TASK BRIEF - Return each line holding the string "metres".

COLLECTED MATERIAL -
+-------+
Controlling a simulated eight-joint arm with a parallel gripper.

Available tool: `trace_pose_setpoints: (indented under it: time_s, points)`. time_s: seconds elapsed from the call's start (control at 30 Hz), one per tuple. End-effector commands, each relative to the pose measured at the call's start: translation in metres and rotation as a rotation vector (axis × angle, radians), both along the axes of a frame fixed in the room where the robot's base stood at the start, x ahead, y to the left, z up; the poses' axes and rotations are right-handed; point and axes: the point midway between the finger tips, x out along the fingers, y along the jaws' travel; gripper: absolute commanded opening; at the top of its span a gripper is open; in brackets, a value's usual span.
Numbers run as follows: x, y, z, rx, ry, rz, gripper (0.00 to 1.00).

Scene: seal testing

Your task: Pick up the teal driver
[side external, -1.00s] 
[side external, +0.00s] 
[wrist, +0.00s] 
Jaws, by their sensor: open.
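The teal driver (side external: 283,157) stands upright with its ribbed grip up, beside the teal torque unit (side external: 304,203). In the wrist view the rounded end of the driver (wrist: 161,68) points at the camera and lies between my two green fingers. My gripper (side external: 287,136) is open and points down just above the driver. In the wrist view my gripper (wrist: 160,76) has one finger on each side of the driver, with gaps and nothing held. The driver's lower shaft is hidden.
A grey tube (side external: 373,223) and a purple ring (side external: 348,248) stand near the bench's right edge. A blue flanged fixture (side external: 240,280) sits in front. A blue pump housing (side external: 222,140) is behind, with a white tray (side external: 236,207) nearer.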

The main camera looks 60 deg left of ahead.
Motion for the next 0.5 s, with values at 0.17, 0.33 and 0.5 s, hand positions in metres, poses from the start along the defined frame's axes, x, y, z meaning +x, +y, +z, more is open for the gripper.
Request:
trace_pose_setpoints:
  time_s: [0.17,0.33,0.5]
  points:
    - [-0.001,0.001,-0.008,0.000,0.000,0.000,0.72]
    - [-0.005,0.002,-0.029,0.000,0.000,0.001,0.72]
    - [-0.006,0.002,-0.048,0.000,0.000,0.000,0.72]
+-------+
TASK SOLUTION -
Available tool: `trace_pose_setpoints: (indented under it: time_s, points)`. time_s: seconds elapsed from the call's start (control at 30 Hz), one per tuple. End-effector commands, each relative to the pose measured at the call's start: translation in metres and rotation as a rotation vector (axis × angle, radians), both along the axes of a frame fixed in the room where the robot's base stood at the start, x ahead, y to the left, z up; the poses' axes and rotations are right-handed; point and axes: the point midway between the finger tips, x out along the fingers, y along the jaws' travel; gripper: absolute commanded opening; at the top of its span a gripper is open; in brackets, a value's usual span.
Motion for the next 0.5 s, with values at 0.17, 0.33 and 0.5 s, hand positions in metres, poses from the start along the defined frame's axes, x, y, z meaning +x, +y, +z, more is open for the gripper.

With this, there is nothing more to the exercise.